AIM OF THE TASK: Repeat all the records exactly, omitting pictures.

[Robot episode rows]
================================

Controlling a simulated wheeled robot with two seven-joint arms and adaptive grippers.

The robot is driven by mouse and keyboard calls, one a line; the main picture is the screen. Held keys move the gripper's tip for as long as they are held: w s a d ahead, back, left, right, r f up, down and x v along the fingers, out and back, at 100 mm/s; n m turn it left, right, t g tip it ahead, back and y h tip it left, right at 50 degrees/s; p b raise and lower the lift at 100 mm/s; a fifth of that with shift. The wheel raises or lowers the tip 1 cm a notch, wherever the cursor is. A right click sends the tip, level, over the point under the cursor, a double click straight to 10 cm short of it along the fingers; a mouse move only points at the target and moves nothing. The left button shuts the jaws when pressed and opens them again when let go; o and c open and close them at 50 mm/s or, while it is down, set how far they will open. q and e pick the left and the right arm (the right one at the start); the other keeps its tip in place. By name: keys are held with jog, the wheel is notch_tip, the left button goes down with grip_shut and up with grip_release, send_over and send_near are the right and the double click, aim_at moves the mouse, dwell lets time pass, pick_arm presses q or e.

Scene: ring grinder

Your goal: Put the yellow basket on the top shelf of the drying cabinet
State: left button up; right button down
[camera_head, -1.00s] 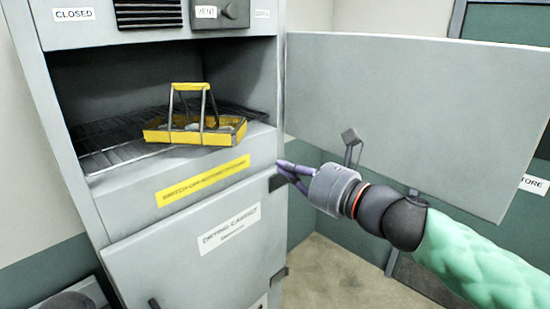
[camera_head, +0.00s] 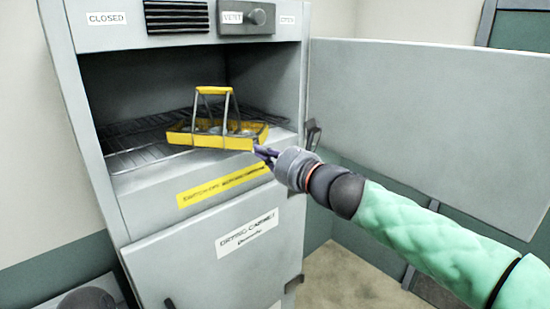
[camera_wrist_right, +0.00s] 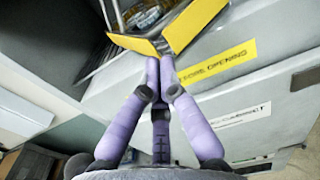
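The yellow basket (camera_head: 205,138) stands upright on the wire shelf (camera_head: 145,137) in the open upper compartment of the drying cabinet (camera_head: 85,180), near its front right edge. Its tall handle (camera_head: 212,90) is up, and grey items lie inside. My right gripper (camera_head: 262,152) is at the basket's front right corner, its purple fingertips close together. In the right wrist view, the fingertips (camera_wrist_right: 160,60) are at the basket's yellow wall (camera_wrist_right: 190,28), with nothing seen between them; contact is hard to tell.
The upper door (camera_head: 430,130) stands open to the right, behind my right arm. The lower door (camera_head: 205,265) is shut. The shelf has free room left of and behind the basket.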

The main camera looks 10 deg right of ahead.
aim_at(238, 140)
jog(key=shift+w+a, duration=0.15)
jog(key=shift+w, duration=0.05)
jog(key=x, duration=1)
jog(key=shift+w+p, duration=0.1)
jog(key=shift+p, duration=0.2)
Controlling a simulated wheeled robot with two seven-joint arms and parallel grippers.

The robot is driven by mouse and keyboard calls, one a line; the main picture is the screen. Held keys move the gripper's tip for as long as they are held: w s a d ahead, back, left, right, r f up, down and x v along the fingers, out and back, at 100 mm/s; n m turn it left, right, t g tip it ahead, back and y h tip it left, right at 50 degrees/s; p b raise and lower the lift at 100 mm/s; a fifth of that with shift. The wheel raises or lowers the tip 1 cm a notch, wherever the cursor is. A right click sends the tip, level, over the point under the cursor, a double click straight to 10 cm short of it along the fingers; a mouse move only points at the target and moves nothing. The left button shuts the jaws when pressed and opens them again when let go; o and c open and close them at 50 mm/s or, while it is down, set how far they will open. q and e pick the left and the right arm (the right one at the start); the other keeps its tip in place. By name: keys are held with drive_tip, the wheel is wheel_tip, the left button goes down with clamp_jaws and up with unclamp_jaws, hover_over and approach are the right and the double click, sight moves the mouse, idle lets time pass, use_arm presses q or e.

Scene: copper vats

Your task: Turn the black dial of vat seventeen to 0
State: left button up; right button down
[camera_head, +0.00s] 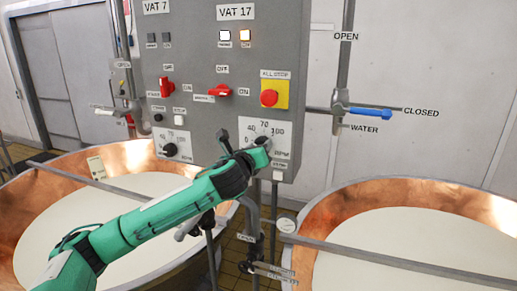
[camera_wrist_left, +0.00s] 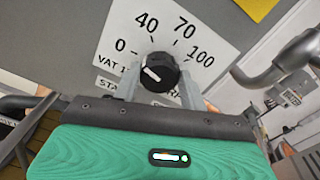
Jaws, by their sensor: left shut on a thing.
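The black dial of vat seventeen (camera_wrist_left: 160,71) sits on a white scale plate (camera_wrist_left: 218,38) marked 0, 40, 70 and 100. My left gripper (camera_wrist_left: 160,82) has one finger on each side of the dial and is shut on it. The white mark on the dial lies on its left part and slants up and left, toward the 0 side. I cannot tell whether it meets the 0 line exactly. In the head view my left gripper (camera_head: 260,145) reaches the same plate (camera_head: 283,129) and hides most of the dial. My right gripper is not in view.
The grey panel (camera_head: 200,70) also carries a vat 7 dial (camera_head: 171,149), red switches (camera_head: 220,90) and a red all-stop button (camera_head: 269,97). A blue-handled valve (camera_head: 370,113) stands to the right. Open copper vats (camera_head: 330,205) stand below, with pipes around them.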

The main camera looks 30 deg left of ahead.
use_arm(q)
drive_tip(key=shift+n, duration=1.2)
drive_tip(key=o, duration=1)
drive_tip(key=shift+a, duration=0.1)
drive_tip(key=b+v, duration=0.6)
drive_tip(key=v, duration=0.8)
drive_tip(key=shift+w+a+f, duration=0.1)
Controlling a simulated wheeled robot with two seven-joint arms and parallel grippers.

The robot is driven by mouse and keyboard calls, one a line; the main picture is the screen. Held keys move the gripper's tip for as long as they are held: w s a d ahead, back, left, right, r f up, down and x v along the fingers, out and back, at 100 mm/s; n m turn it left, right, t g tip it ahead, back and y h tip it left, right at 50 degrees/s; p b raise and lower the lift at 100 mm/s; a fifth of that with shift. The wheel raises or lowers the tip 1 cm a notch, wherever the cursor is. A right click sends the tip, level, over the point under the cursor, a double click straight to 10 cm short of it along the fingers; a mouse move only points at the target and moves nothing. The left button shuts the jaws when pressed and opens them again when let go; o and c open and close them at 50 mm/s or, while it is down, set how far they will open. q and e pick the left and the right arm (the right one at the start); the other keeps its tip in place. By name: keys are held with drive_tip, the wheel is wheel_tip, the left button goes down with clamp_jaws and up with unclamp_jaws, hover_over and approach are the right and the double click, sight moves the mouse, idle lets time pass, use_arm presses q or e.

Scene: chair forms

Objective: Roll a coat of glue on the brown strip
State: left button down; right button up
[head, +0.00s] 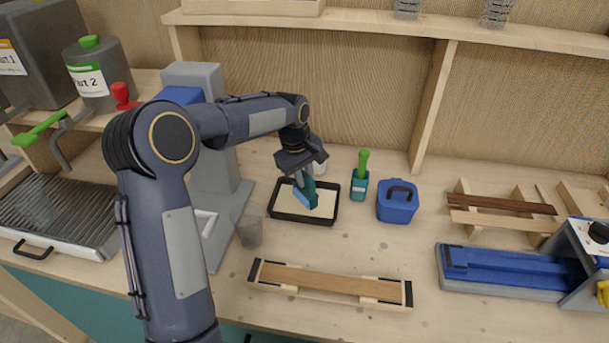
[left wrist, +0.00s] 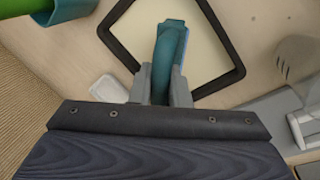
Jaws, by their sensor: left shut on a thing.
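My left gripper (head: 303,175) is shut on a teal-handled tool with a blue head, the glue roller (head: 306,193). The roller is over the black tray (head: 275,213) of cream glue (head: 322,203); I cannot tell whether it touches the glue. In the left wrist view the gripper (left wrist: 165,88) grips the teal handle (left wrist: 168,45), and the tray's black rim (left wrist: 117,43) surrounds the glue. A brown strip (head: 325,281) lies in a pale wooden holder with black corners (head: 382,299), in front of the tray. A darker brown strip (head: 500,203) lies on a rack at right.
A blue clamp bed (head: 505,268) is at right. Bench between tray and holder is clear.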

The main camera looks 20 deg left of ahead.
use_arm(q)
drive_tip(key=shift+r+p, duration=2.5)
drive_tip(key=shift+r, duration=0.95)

================================

CORRECT OUTPUT:
Controlling a simulated wheeled robot with two seven-joint arms and adaptive grippers.

The robot is driven by mouse and keyboard calls, one a line; the main picture is the screen. Held keys move the gripper's tip for as long as they are held: w s a d ahead, back, left, right, r f up, down and x v along the fingers, out and back, at 100 mm/s; n m turn it left, right, t g tip it ahead, back and y h tip it left, right at 50 degrees/s; p b raise and lower the lift at 100 mm/s; a fifth of that with shift. The wheel raises or lowers the tip 1 cm a notch, wherever the cursor is. A right click sends the tip, level, over the point under the cursor, a double click straight to 10 cm short of it along the fingers; a mouse move only points at the target and moves nothing. The left button shuts the jaws when pressed and opens them again when let go; o and c open and close them at 50 mm/s or, while it is down, set how far they will open. q and e pick the left and the right arm (the right one at the start); the other keeps its tip in place. By name: keys are held with jog, the wheel is notch_tip, the left button goes down with grip_shut and up with grip_release, send_over and send_near are the right and the double click, aim_at moves the mouse, dwell lets time pass, pick_arm presses q or e.

Scene: ring grinder

Your goal: Put the yellow basket on the top shelf of the drying cabinet
State: left button up; right button down
[camera_head, -1.00s] 
[camera_head, +0.00s] 
[camera_wrist_right, +0.00s] 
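The yellow basket (camera_head: 205,138) stands upright on the wire shelf (camera_head: 145,137) in the open upper compartment of the drying cabinet (camera_head: 85,180), near its front right edge. Its tall handle (camera_head: 212,90) is up, and grey items lie inside. My right gripper (camera_head: 262,152) is at the basket's front right corner, its purple fingertips close together. In the right wrist view, the fingertips (camera_wrist_right: 160,60) are at the basket's yellow wall (camera_wrist_right: 190,28), with nothing seen between them; contact is hard to tell.
The upper door (camera_head: 430,130) stands open to the right, behind my right arm. The lower door (camera_head: 205,265) is shut. The shelf has free room left of and behind the basket.

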The main camera looks 10 deg right of ahead.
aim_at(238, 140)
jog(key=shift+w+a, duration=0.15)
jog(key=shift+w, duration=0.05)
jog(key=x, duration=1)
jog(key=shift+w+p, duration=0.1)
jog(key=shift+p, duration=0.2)
Controlling a simulated wheeled robot with two seven-joint arms and parallel grippers.

The robot is driven by mouse and keyboard calls, one a line; the main picture is the screen. Held keys move the gripper's tip for as long as they are held: w s a d ahead, back, left, right, r f up, down and x v along the fingers, out and back, at 100 mm/s; n m turn it left, right, t g tip it ahead, back and y h tip it left, right at 50 degrees/s; p b raise and lower the lift at 100 mm/s; a fifth of that with shift. The wheel raises or lowers the tip 1 cm a notch, wherever the cursor is. A right click sends the tip, level, over the point under the cursor, a double click straight to 10 cm short of it along the fingers; a mouse move only points at the target and moves nothing. The left button shuts the jaws when pressed and opens them again when let go; o and c open and close them at 50 mm/s or, while it is down, set how far they will open. q and e pick the left and the right arm (the right one at the start); the other keeps its tip in place. By name: keys are held with drive_tip, the wheel is wheel_tip, the left button goes down with clamp_jaws and up with unclamp_jaws, hover_over and approach are the right and the double click, sight moves the mouse, idle lets time pass, use_arm presses q or e.

Scene: copper vats

Your task: Turn the black dial of vat seventeen to 0
State: left button up; right button down
[camera_head, +0.00s] 
[camera_wrist_left, +0.00s] 
Jaws, by their sensor: left shut on a thing.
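The black dial of vat seventeen (camera_wrist_left: 160,71) sits on a white scale plate (camera_wrist_left: 218,38) marked 0, 40, 70 and 100. My left gripper (camera_wrist_left: 160,82) has one finger on each side of the dial and is shut on it. The white mark on the dial lies on its left part and slants up and left, toward the 0 side. I cannot tell whether it meets the 0 line exactly. In the head view my left gripper (camera_head: 260,145) reaches the same plate (camera_head: 283,129) and hides most of the dial. My right gripper is not in view.
The grey panel (camera_head: 200,70) also carries a vat 7 dial (camera_head: 171,149), red switches (camera_head: 220,90) and a red all-stop button (camera_head: 269,97). A blue-handled valve (camera_head: 370,113) stands to the right. Open copper vats (camera_head: 330,205) stand below, with pipes around them.

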The main camera looks 30 deg left of ahead.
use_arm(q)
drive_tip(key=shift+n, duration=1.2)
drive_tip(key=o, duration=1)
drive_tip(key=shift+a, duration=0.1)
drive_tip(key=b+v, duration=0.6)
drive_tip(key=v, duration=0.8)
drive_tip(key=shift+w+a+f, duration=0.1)
Controlling a simulated wheeled robot with two seven-joint arms and parallel grippers.

The robot is driven by mouse and keyboard calls, one a line; the main picture is the screen. Held keys move the gripper's tip for as long as they are held: w s a d ahead, back, left, right, r f up, down and x v along the fingers, out and back, at 100 mm/s; n m turn it left, right, t g tip it ahead, back and y h tip it left, right at 50 degrees/s; p b raise and lower the lift at 100 mm/s; a fifth of that with shift. The wheel raises or lowers the tip 1 cm a notch, wherever the cursor is. A right click sends the tip, level, over the point under the cursor, a double click straight to 10 cm short of it along the fingers; a mouse move only points at the target and moves nothing. The left button shuts the jaws when pressed and opens them again when let go; o and c open and close them at 50 mm/s or, while it is down, set how far they will open. q and e pick the left and the right arm (the right one at the start); the other keeps its tip in place. By name: keys are held with drive_tip, the wheel is wheel_tip, the left button goes down with clamp_jaws and up with unclamp_jaws, hover_over and approach are the right and the double click, sight moves the mouse, idle lets time pass, use_arm presses q or e.

Scene: chair forms

Objective: Roll a coat of glue on the brown strip
State: left button down; right button up
[head, +0.00s] 
[left wrist, +0.00s] 
Jaws, by their sensor: left shut on a thing.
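My left gripper (head: 303,175) is shut on a teal-handled tool with a blue head, the glue roller (head: 306,193). The roller is over the black tray (head: 275,213) of cream glue (head: 322,203); I cannot tell whether it touches the glue. In the left wrist view the gripper (left wrist: 165,88) grips the teal handle (left wrist: 168,45), and the tray's black rim (left wrist: 117,43) surrounds the glue. A brown strip (head: 325,281) lies in a pale wooden holder with black corners (head: 382,299), in front of the tray. A darker brown strip (head: 500,203) lies on a rack at right.
A blue clamp bed (head: 505,268) is at right. Bench between tray and holder is clear.

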The main camera looks 20 deg left of ahead.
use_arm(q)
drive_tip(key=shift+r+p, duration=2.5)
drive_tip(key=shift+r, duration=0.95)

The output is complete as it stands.